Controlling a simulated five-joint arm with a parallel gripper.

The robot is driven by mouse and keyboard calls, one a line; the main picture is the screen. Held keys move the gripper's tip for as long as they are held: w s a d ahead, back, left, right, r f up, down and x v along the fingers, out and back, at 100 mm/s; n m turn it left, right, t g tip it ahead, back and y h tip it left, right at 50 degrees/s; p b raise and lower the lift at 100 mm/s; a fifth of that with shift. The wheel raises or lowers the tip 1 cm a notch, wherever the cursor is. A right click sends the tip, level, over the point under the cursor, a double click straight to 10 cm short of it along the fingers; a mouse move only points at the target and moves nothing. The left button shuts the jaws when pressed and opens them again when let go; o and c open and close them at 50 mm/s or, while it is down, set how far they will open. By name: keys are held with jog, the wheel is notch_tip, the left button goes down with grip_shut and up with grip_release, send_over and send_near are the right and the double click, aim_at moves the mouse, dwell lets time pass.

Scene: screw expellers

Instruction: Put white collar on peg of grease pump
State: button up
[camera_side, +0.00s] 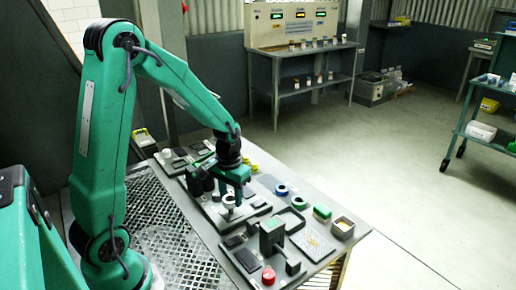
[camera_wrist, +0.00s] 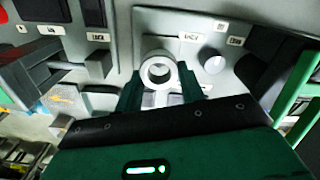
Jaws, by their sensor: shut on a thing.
◇ ◇ ◇ ◇ ◇
(YOUR TASK):
Output the lines above in full and exactly as given, omitting any pictures.

(SOLUTION TO THE PROBLEM):
Controlling a simulated five-joint arm with a parallel gripper.

The robot is driven by mouse and keyboard calls, one a line; the main picture is the screen. Held keys move the gripper's tip for as long as they are held: w s a d ahead, back, left, right, r f up, down and x v along the fingers, out and back, at 100 mm/s; n m turn it left, right, t g tip it ahead, back and y h tip it left, right at 50 degrees/s; p b raise and lower the lift at 100 mm/s; a fifth of that with shift. The wheel raises or lowers the tip 1 cm a notch, wherever the cursor is. A right click sends the tip, level, over the point under the cursor, a double click straight to 10 cm short of it along the fingers; a mouse move only points at the target and moves nothing. The left button shuts the jaws when pressed and opens them again when let go; o and c open and close them at 50 mm/s or, while it is down, set how far they will open. By name: keys are held with jog, the wheel is notch_tip, the left button goes down with grip_shut and up with grip_release, send_over and send_near are the right and the double click, aim_at moves the mouse, dwell lets time pass.

Scene: screw expellers

Instruction: Put white collar on peg of grease pump
State: button up
[camera_side, +0.00s] 
[camera_wrist, +0.00s] 
Jaws, by their sensor: shut on a thing.

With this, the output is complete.